Queste sono le parole conclusive con cui Brigance prova a conquistare il cuore di una giuria strutturata in modo nettamente sfavorevole a Carl Lee. Frasi che, unite al racconto precedente, in cui cita con particolare precisione tutte le brutalità cui la piccola vittima è sottoposta dai suoi aggressori, vanno a rappresentare un terremoto culturale. Una sorta di schiaffo in pieno viso a se stesso e a quel piccolo insieme di umanità radunato nell’aula di giustizia che rappresenta la società al di fuori.
Spogliandosi delle conoscenze giuridiche, rinunciando alla sicurezza dei codici, si mette in discussione, provando a sé e allo stesso Carl che un’opzione diversa è possibile. Ma come? Dal punto di vista cinematografico la scelta di far chiudere gli occhi alla giuria è fondamentale. In quel modo, infatti, s’impone una sorta di estraneità dal contesto esterno sintonizzandosi con un livello interiore dove le parole ascoltate definiscono una realtà terribile.
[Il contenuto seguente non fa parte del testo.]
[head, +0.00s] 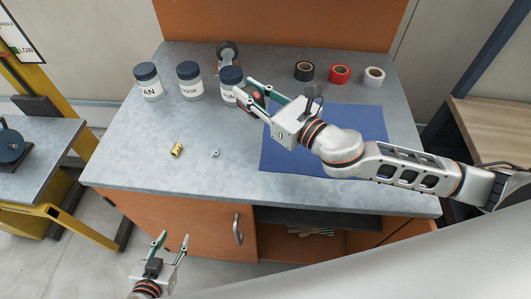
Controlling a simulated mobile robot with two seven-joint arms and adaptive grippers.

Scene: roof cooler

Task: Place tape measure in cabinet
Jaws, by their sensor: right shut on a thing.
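My right gripper (258,96) is shut on a small dark and red thing, which looks like the tape measure (257,97), above the worktop beside the right-hand jar. The fingers partly hide it. The orange-brown cabinet (170,216) is under the worktop. It has a front panel with a metal handle (238,230) and a dark open space (290,243) to the right of it. Some small pale items show inside that space. My left gripper (174,243) is open and empty, low in front of the cabinet's left part.
Three dark-lidded jars (189,82) stand at the back left, with a dark round-headed object (228,52) behind. Black, red (340,74) and white tape rolls stand at the back right. A blue mat (290,158) lies under my right arm. A brass fitting (177,150) lies front left.

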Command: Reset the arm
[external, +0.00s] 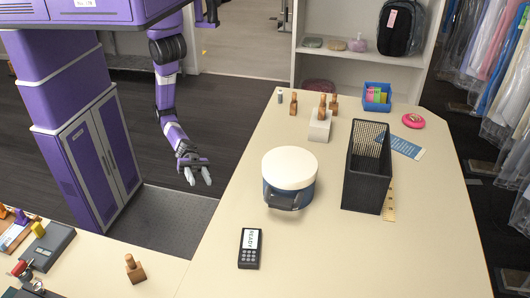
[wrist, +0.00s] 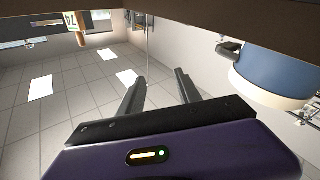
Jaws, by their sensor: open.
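My purple arm hangs down in the external view, left of the cream table. My gripper (external: 198,176) is at its lower end, beside the table's left edge and over the dark floor. Its two pale fingertips are apart, with nothing between them. In the wrist view my gripper (wrist: 158,85) shows two dark fingers spread apart and empty. The wrist view looks out across the room, with ceiling panels at the left.
The cream table (external: 330,240) holds a blue pot with a white lid (external: 290,168), a black mesh bin (external: 366,185), a handheld device (external: 249,248) and a white block with wooden pegs (external: 320,125). Another counter (external: 95,262) lies at lower left. Clothes (external: 505,80) hang at right.

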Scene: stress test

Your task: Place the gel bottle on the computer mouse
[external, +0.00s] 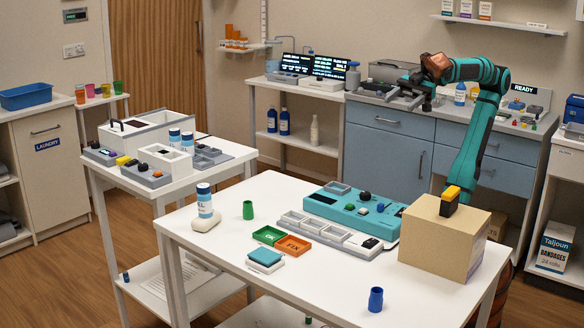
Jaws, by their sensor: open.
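A white bottle with a blue-green label (204,203), which looks like the gel bottle, stands upright at the left of the front table. A rounded off-white object (205,224), possibly the computer mouse, lies at its foot. The bottle appears to stand on top of it, but its base contact is too small to be sure. My gripper (416,101) is open, high at the back right in front of the blue cabinets' counter, far from both. Nothing shows between its fingers.
The front table (328,298) holds a green cup (248,210), green and orange trays (292,246), a teal panel (345,212), a cardboard box (440,247) and a blue cup (375,300). A left table (120,175) carries similar bottles (187,141). The front table's near middle is mostly clear.

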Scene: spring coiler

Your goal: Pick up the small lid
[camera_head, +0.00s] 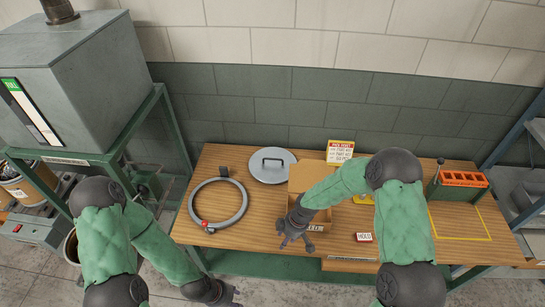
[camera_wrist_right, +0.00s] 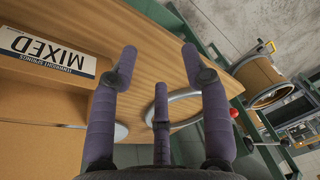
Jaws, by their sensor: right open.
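A round grey lid (camera_head: 272,165) with a dark handle on top lies flat at the back of the wooden table, left of the cardboard box. In the right wrist view only a pale edge, apparently the lid's (camera_wrist_right: 121,132), shows behind a finger. My right gripper (camera_head: 290,240) is open and empty, above the table's front part by the box's front left corner, in front of the lid and apart from it. Its spread fingers (camera_wrist_right: 165,75) show in the wrist view. My left gripper (camera_head: 228,294) hangs low in front of the table; its fingers are too small to read.
A grey ring with a red knob (camera_head: 218,205) lies left of the lid. The cardboard box (camera_head: 318,215), labelled MIXED (camera_wrist_right: 45,50) in the wrist view, is partly under my right arm.

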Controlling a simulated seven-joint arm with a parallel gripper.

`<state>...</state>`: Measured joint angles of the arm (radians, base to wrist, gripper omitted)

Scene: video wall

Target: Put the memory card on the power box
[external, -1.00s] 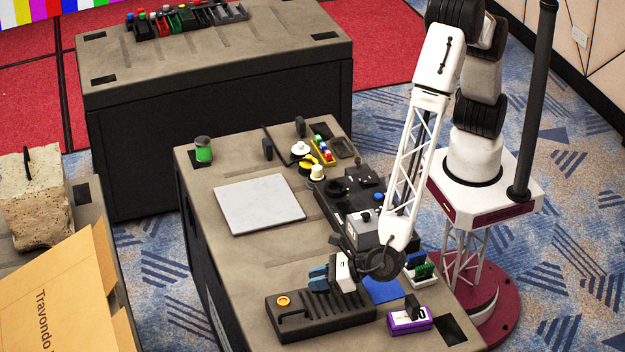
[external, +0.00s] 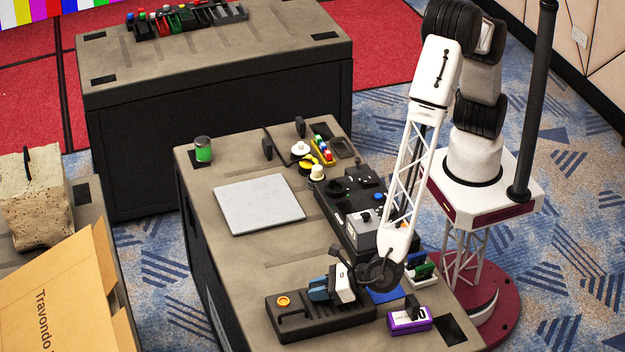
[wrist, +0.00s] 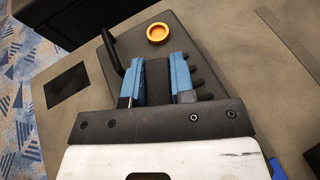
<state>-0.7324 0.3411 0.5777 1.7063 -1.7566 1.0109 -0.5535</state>
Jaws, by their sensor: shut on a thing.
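My gripper (external: 322,289) has blue fingers and is low over a dark flat box (external: 345,318) with an orange round part, which I take to be the power box. In the wrist view the fingers (wrist: 160,82) point across this box (wrist: 190,45), short of its orange ring (wrist: 158,33). A dark piece (wrist: 159,88) shows between the fingers, and the gripper is shut on it. I take it to be the memory card; it barely stands out from the dark box. Whether it touches the box I cannot tell.
A purple box (external: 409,321) with a black piece on it stands right of the dark box. A blue flat patch (external: 384,294) and a rack with green boards (external: 424,270) lie behind. A grey plate (external: 258,204) lies farther back. The table left of the dark box is clear.

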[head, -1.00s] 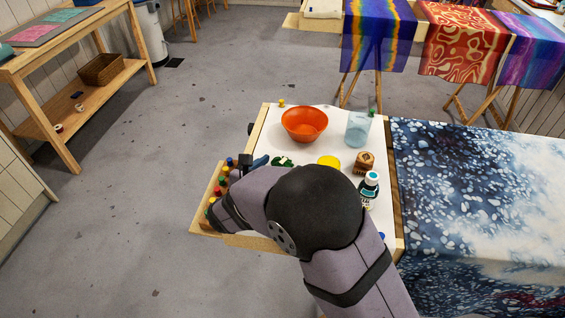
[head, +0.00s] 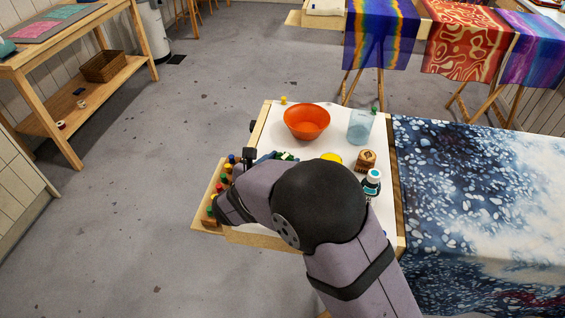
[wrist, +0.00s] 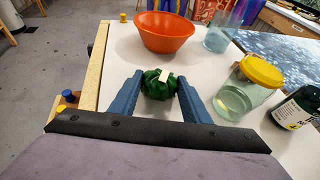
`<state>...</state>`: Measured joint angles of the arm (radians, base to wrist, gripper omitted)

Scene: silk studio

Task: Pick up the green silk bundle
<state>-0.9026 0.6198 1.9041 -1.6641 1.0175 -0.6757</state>
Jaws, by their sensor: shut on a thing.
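The green silk bundle (wrist: 157,88) with a pale tag sits between the two blue fingers of my gripper (wrist: 160,90) in the wrist view. The fingers are shut on its sides. In the head view only a small part of the bundle (head: 286,156) shows beside my gripper (head: 268,157); my arm hides much of the near side. I cannot tell whether the bundle still touches the white tabletop (head: 262,143).
An orange bowl (head: 307,121) and a clear cup (head: 360,128) stand behind. A jar with a yellow lid (wrist: 244,87) and a dark bottle (wrist: 297,110) are to the right. A wooden stamp (head: 366,160) is near them. A rack of colored pegs (head: 212,200) lies left.

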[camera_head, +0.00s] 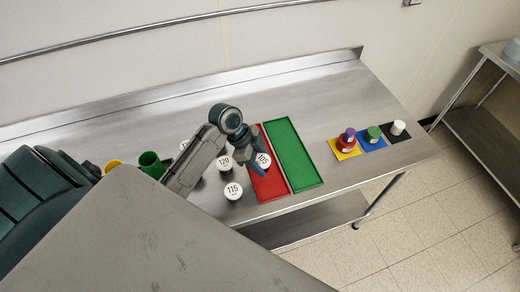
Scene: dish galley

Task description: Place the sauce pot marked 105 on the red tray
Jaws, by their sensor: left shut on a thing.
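The sauce pot marked 105 (264,160) has a round white lid with dark print. My left gripper (254,163) is shut on it from its left side. The pot shows over the upper middle of the red tray (271,187), a long narrow tray on the steel counter. I cannot tell whether the pot touches the tray. My left wrist and fingers hide part of the pot and the tray's left edge. My right gripper is not in view.
Pots marked 120 (224,163) and 115 (233,191) stand left of the red tray. A green tray (294,158) lies along its right side. Green (150,165) and yellow cups stand left. Small containers stand on yellow, blue and black mats at right.

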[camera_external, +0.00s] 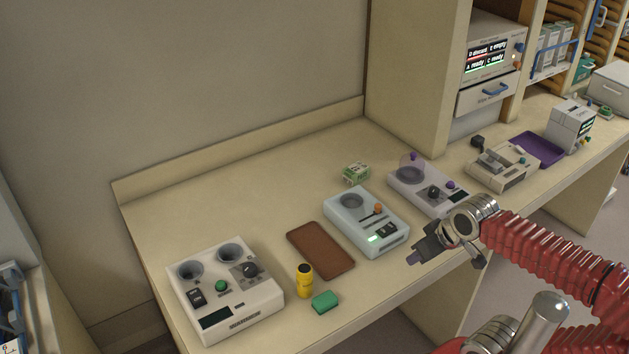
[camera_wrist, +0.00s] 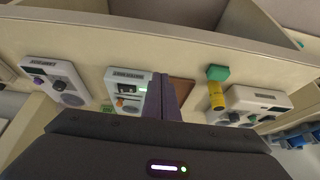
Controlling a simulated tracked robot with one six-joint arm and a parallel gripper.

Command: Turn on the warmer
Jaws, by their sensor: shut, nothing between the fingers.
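My gripper (camera_external: 414,258) is shut and empty, raised near the bench's front edge. Its closed fingers also show in the wrist view (camera_wrist: 163,97). The pale blue device (camera_external: 340,229) has a round well, an orange-knobbed slider, a dark switch and a lit green display. The gripper is in front of it, apart from it; the fingers partly cover it in the wrist view (camera_wrist: 115,75). A white two-well device (camera_external: 249,314) at left has a green button, a black knob, a dark switch and a dark display.
A brown mat (camera_external: 320,250), yellow cylinder (camera_external: 304,282) and green block (camera_external: 325,302) lie between those devices. A white device with purple knobs (camera_external: 450,208) stands to the right. A green-white box (camera_external: 356,173) is behind. The bench's back left is clear.

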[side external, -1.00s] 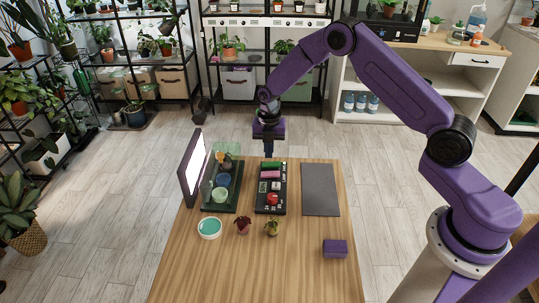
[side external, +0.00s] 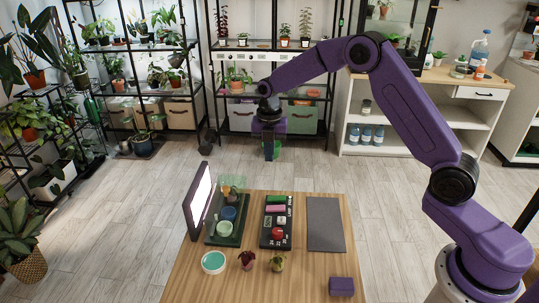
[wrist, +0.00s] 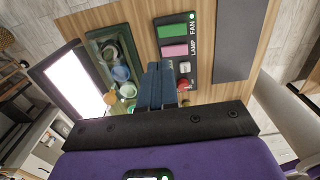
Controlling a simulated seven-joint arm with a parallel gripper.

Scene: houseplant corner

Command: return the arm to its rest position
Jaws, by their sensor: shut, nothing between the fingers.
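My gripper (side external: 269,155) hangs in the air behind the far edge of the wooden table (side external: 240,275) in the side view, fingers pointing down. Its fingers (wrist: 158,88) are together and empty in the wrist view. They cover part of the control panel (side external: 263,238) there. The panel carries a green switch (wrist: 172,31), a pink switch (wrist: 174,50) and a red button (side external: 278,232). No contact between gripper and table shows.
A glass terrarium (side external: 211,240) and a lit upright panel (side external: 199,198) stand left of the controls. A grey mat (side external: 325,225) lies right. Shelves stand behind.

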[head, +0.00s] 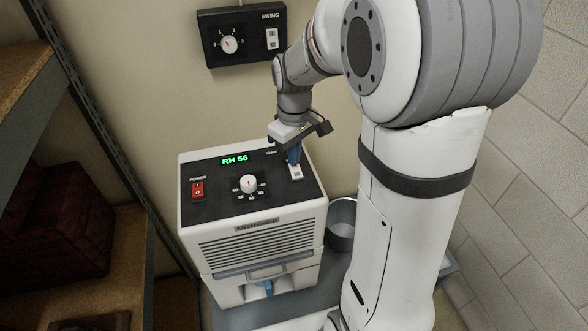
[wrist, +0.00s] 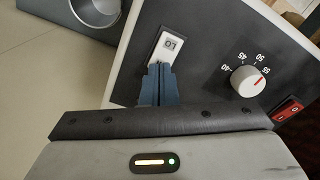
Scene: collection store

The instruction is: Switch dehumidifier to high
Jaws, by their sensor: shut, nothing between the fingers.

Di fronte agli occhi dei giurati si vanno delineando ore di dolore, terrore, sofferenza e umiliazione impartite a una bambina solamente per il colore della sua pelle. Dopo questa immedesimazione, però, chiede di raggiungere ancora un altro particolare. Di fronte al corpo martoriato della piccola spinge tutti a immaginarla bianca. Ed è qui che avviene l’evoluzione, lo scatto personale ed emotivo. In questo modo pone se stesso e tutti gli altri, anche e soprattutto coloro che si sentono culturalmente al sicuro, di fronte alla rabbia, la frustrazione e l’annientamento.
Crea ciò che banalmente potrebbe essere considerata empatia e condivisione ma che, in questo caso, riesce a far cadere il muro tra i due mondi. Un risultato che ottiene mettendo la giuria e la sezione sociale che rappresentano di fronte ai loro stessi limiti culturali, all’invocazione della legge e alla santificazione dei codici solo perché creati da uomini simili a loro. In sostanza mette tutti a confronto di fronte a un interrogativo spesso considerato scontato ma altrettanto frequentemente dimenticato: e se tutto questo fosse accaduto a me? Una piccola domanda che, però, può generare risposte inaspettate, soprattutto in chi non ha mai sentito l’esigenza di porla.